One of the entrepreneurs whose company he bought, “Mrs. B” of the Nebraska Furniture Mart, was tooling around the mammoth store in her golf cart issuing orders well past her 100th birthday, and I think you can expect Warren to be doing much the same.
If something did happen to him tomorrow, Charlie Munger, Buffett’s brilliant but older partner, would doubtless be able to keep the business growing nicely and find a way to leave it in good hands, which should cushion the blow to the stock. If he died tomorrow, the stock would tumble — but certainly not collapse. I’d guess you’d see a 20% drop.

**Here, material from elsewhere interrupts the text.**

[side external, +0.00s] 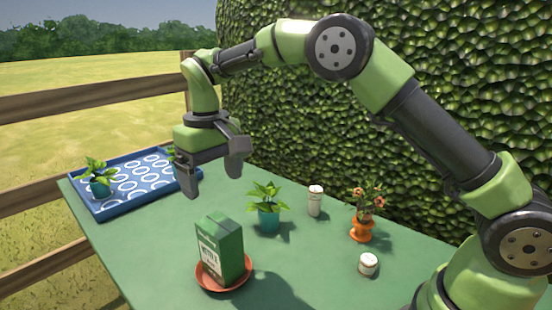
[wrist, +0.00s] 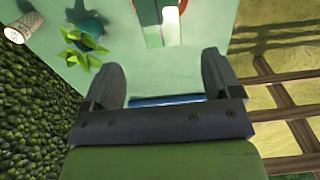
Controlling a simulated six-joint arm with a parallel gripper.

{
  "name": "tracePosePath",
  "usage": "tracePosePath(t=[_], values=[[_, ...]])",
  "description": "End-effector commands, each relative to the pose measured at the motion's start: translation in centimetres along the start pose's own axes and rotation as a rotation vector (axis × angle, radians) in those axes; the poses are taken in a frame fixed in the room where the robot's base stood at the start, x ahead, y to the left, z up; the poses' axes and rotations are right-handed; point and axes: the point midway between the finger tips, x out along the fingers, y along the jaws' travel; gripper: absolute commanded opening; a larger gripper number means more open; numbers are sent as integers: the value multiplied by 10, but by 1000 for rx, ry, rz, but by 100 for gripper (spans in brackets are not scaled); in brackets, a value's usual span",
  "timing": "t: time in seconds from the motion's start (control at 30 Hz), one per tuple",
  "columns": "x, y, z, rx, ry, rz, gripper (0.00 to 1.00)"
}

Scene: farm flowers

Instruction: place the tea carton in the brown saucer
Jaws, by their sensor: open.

But let’s say he hits 90 on the dot, then retires. And let’s say that instead of growing Berkshire’s book value at a compounded 23% or so, as he has for so long, he can grow it only 18%. (It gets harder as you get bigger, and maybe Buffett’s bulb will dim a bit with age.) Under these assumptions, the long-term investor who shorts one share today at $30,850 and hangs in there for 24 years would see the stock at nearly $2 million a share.
Of course, if I really expected the stock to be $2 million a share in 24 years, I’d be buying it, and I’m not. It’s always seemed a little, or a lot, ahead of itself, even when I first wrote about it at $300 a share. But shorting Berkshire Hathaway until Warren Buffett dies? Why not just shoot yourself in the head and get it over with?